Storm Boy

21 August 2013 | 9:12 am | Dave Drayton

Mr Percival provides for them perspective on what it means to care for another, on our roles in the world, and on what it’s like to leave the nest.

Michael Scott-Mitchell's set looks as though it could have washed up on stage – artful driftwood, a small wooden boat. The dunes of the Coorong, so crucial to the topos of Colin Thiele's story, are wonderfully realised in a structure that looks part shack, part whale's rib cage. The hybrid nature of the home works – a well-meaning but taciturn Hideaway Tom (Peter O'Brien) and his son Storm Boy (Rory Potter) practically live in the water the way the storm rolls in here (Damien Cooper's lighting and Kingsley Reeve's sound bringing the force of the gale).
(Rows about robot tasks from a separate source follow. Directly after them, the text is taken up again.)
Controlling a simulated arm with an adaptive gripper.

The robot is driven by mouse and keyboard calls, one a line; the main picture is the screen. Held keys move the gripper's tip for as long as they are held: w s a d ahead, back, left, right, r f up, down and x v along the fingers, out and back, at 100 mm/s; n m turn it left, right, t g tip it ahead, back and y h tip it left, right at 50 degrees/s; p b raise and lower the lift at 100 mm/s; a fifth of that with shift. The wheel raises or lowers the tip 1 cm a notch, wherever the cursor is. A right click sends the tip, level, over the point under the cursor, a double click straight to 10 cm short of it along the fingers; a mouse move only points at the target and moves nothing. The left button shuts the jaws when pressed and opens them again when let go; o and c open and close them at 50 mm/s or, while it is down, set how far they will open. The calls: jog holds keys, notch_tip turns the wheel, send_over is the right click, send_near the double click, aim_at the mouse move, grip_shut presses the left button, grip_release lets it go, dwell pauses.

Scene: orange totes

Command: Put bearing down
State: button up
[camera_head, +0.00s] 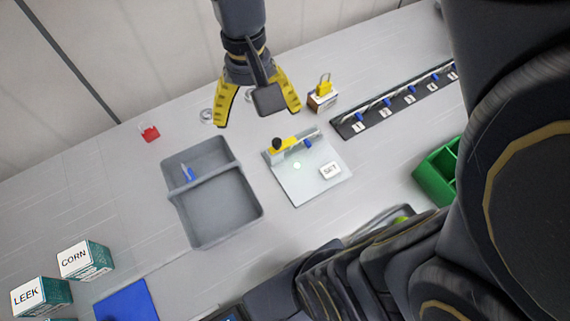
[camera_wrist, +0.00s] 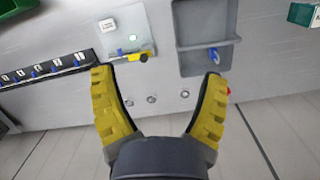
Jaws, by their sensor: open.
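My gripper (camera_head: 259,118) hangs above the far part of the table with its yellow fingers spread wide. Nothing is between the fingers. In the wrist view the open gripper (camera_wrist: 159,73) faces the table. Three small silver rings, which look like bearings, lie on the table in a loose row: a left one (camera_wrist: 129,102), a middle one (camera_wrist: 151,99) and a right one (camera_wrist: 184,93). They appear between the fingers in that view, apart from them. In the head view one bearing (camera_head: 207,115) shows left of the gripper; the gripper partly hides the others.
A grey divided tote (camera_head: 253,187) holds a blue item. A fixture plate (camera_head: 313,190) with a yellow-handled clamp stands beside it. A dark strip (camera_head: 385,112) with blue pieces, a yellow padlock (camera_head: 324,88), a red item (camera_head: 150,133) and a green bin (camera_head: 435,172) are around.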

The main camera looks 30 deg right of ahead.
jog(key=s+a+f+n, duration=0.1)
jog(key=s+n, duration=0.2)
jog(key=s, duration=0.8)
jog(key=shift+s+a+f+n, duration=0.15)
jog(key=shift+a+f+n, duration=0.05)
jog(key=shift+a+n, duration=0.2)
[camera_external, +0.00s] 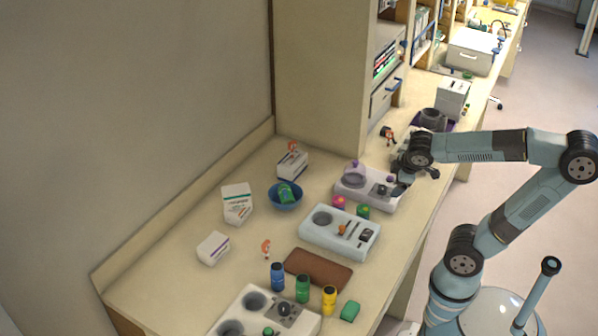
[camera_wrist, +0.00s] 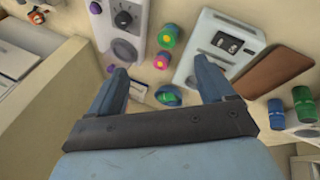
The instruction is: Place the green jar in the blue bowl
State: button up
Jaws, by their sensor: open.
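The blue bowl (camera_external: 273,200) stands on the bench left of the instruments. A green jar (camera_external: 286,191) lies tilted inside it. In the wrist view the bowl (camera_wrist: 161,97) shows small between my fingers, with green inside (camera_wrist: 172,98). Another green jar (camera_external: 302,287) stands upright between a blue jar (camera_external: 277,276) and a yellow jar (camera_external: 329,299); it also shows at the right of the wrist view (camera_wrist: 302,104). My gripper (camera_external: 401,182) is open and empty, above the bench's right side by the far white instrument, apart from the bowl. The wrist view shows its spread fingers (camera_wrist: 163,78).
White instruments (camera_external: 340,236) (camera_external: 367,190) line the bench's right side, with small pink and green items between them. A brown pad (camera_external: 318,269) lies near the jars. White boxes (camera_external: 237,203) (camera_external: 213,248) stand left of the bowl. The bench's front left is clear.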

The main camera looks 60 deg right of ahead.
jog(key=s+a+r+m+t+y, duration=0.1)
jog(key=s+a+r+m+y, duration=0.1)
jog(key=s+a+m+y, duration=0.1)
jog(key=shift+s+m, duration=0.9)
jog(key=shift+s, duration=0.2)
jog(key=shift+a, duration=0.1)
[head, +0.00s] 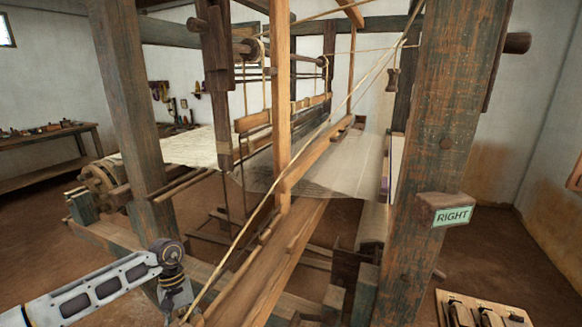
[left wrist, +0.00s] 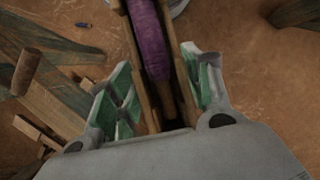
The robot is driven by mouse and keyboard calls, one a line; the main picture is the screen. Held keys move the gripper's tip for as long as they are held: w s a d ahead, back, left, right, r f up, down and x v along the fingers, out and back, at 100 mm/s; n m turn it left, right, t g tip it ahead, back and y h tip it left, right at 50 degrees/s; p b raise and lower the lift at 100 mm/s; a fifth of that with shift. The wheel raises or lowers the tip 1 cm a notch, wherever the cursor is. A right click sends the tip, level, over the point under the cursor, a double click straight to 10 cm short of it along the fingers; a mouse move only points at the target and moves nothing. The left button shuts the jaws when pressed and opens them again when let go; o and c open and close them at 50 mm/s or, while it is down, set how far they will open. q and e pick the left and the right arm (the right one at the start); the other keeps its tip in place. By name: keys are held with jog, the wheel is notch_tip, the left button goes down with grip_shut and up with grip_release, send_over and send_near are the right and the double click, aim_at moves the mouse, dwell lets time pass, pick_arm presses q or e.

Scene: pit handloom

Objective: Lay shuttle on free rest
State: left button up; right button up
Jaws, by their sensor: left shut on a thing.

Trevor Jamieson's Fingerbone Bill joins the fray as a wise fool, a protector of the animals in the neighbouring sanctuary; constantly cracking jokes, Jamieson's balance between humour and humanity evident even in just his physical performance, where clowning skills are on display alongside traditional dance.

When three orphaned pelicans enter their world (puppeteered with a real sense of life by Shaka Cook and Michael Smith) each man's brooding existence is forced into flight. Mr Percival provides for them perspective on what it means to care for another, on our roles in the world, and on what it's like to leave the nest.